Start of RECORDS TO PROCESS

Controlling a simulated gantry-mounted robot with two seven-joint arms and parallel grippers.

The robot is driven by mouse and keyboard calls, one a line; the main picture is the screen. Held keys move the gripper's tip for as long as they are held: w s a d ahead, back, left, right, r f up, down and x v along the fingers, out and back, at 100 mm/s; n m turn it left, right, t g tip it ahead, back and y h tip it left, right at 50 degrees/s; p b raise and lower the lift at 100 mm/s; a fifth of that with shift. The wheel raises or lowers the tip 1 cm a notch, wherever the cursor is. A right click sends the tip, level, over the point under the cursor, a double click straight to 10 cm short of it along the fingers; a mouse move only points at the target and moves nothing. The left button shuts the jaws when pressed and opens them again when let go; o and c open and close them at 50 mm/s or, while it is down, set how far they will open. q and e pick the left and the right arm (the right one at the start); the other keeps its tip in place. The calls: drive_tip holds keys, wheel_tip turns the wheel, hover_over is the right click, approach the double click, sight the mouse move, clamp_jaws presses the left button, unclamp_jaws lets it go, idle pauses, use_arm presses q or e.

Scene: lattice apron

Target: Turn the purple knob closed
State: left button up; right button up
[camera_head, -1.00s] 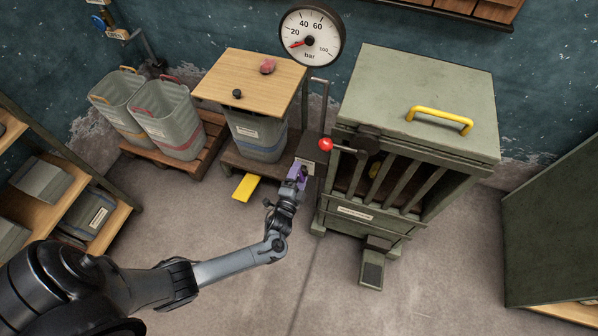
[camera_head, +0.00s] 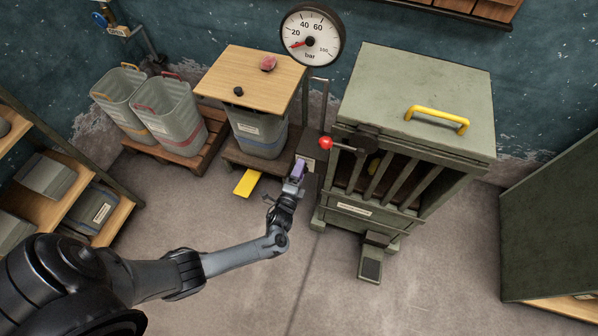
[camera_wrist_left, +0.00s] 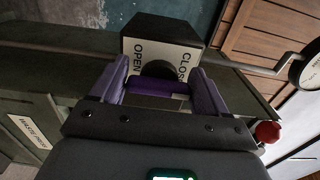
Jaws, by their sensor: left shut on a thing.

End of RECORDS TO PROCESS
Start of RECORDS TO PROCESS

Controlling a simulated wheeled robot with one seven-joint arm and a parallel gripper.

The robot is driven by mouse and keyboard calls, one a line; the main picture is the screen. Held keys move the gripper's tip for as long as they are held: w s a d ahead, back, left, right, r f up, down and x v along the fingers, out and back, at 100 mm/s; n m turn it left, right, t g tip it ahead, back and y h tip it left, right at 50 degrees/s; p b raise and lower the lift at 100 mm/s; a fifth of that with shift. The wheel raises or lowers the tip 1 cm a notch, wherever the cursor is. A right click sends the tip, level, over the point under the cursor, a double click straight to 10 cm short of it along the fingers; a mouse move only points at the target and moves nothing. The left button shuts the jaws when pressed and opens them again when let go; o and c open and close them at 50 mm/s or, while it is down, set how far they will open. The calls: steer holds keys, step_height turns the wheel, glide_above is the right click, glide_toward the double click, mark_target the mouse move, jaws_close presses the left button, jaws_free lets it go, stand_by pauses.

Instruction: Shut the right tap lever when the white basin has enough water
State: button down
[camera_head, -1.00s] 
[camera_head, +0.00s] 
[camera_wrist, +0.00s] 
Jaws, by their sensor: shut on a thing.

End of RECORDS TO PROCESS
Start of RECORDS TO PROCESS

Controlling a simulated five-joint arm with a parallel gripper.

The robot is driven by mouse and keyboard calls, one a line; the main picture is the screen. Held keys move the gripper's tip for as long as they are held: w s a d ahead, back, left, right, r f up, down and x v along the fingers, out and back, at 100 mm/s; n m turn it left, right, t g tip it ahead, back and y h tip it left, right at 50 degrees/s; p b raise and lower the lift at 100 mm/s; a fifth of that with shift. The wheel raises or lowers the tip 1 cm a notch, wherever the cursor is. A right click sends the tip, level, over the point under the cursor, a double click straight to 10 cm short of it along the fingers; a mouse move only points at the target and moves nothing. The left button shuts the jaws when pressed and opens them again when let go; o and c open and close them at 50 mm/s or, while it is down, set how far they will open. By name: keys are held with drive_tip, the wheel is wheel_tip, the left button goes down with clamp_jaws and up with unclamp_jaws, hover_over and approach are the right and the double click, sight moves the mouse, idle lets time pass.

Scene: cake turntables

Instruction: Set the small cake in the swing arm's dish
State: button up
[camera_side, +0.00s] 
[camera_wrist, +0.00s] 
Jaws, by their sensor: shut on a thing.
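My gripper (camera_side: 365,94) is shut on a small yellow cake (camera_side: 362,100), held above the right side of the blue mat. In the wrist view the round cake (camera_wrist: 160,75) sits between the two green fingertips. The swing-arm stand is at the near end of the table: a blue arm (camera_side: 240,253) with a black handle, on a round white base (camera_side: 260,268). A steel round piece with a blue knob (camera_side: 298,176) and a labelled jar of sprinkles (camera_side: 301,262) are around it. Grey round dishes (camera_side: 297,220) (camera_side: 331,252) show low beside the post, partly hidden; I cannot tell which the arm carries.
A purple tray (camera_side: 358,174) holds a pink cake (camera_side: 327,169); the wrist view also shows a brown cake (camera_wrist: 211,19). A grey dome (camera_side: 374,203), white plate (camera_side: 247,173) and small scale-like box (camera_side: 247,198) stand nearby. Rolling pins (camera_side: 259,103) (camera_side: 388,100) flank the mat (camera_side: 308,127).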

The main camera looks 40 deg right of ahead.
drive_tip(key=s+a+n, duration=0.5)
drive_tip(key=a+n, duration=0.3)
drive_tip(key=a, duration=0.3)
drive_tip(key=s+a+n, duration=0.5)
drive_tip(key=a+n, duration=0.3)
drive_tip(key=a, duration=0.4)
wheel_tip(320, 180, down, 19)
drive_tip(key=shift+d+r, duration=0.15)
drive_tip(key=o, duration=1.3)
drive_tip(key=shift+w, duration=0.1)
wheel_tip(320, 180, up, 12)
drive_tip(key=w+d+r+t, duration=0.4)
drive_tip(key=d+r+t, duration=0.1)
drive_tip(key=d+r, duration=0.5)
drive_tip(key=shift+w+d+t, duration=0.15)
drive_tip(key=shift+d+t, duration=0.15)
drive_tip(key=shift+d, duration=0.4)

End of RECORDS TO PROCESS

TASK BRIEF: Using the entries above, tally how many lines have the word "State" in them; write the number and nothing more.

EXERCISE ANSWER: 3